If your company has a product it sells through normal retail distribution channels, it may be time to compliment that business with a direct to consumer approach. There is possibly a huge market segment out there located too far away from the traditional retail outlets that needs your products. Whether you are an established business or an online start up looking to build a new web store, setting up an operating an ecommerce online retail presence is easier than ever.
From a packing and shipping (order fulfillment) perspective there are a lot of considerations to creating the right order fulfillment process and making it profitable. Figuring out the best options for packaging the orders and most cost efficient ways to deliver the customer products while keeping costs low should be the first two priorities.
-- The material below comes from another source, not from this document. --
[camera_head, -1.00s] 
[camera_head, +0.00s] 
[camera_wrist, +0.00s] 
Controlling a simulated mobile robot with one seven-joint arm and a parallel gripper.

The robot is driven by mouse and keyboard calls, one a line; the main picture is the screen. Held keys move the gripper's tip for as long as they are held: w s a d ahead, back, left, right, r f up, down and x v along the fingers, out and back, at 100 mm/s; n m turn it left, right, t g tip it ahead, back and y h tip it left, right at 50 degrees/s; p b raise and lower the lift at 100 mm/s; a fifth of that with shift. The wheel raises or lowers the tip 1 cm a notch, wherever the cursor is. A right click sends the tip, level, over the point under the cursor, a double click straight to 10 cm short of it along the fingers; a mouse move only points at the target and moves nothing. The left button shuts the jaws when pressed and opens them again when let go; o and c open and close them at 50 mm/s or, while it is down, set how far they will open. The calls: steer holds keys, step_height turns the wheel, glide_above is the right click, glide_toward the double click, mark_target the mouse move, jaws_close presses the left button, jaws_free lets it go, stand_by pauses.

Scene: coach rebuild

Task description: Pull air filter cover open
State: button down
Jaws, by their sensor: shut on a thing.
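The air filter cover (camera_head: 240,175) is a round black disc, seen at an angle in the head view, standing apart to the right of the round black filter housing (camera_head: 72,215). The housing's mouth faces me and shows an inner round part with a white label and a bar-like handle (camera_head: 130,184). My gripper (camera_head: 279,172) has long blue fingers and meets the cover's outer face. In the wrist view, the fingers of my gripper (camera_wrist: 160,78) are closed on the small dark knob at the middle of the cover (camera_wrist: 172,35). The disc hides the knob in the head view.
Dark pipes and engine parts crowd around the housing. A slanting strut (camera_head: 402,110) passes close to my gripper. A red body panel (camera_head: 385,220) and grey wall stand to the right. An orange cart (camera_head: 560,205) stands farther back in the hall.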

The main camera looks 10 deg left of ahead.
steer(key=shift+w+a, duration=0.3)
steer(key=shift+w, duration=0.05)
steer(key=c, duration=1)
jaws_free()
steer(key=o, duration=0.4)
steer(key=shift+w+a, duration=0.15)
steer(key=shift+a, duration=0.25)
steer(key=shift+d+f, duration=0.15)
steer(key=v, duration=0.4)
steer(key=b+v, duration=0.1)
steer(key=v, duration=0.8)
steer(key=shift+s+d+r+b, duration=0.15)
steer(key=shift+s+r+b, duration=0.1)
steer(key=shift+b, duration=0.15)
The shipping cartons can be expensive and range in cost by several dollars per piece depending on the size and quantity that are purchased at a time. So, stocking fewer sizes of boxes is better and more cost effective. Figuring out how to pack orders in the boxes as efficiently as possible allows shippers to minimize the box sizes they need to keep in stock. If you are shipping a frozen food product it gets even more complex.
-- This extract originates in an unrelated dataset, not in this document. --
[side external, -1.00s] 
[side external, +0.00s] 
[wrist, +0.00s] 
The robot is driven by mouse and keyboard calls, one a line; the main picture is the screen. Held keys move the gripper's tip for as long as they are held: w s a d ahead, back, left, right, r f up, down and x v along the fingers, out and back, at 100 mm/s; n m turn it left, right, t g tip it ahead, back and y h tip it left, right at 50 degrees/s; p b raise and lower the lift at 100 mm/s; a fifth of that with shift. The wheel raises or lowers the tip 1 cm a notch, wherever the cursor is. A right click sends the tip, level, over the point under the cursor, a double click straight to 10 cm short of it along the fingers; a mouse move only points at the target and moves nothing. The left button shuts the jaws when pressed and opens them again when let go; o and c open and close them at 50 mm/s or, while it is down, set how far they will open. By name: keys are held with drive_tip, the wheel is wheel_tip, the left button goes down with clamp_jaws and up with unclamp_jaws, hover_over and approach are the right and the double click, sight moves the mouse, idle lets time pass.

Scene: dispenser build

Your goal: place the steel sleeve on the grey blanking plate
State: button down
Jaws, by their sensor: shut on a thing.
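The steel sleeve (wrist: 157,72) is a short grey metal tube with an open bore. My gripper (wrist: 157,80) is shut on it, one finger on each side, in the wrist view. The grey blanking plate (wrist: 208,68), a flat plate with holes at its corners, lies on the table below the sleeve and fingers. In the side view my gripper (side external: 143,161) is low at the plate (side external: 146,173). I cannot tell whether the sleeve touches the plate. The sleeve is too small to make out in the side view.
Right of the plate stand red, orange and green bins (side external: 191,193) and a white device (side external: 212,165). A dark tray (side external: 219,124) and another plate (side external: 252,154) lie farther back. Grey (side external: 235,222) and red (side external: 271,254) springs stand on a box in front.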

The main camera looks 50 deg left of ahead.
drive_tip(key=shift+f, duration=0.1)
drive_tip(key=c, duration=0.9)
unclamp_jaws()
Deciding how orders are shipped is another big cost factor for startup ecommerce fulfillment operations. FedEx, UPS, or the Post Office – which is best? It depends on the service level you need, as in how quickly does it need to get there. Do your homework, because the Post Office may be cheaper but the service may be longer. Also, UPS and FedEx both service many points in 1 day with their least expensive Ground service, so there is no need to pay for the expensive Next Day Air Service.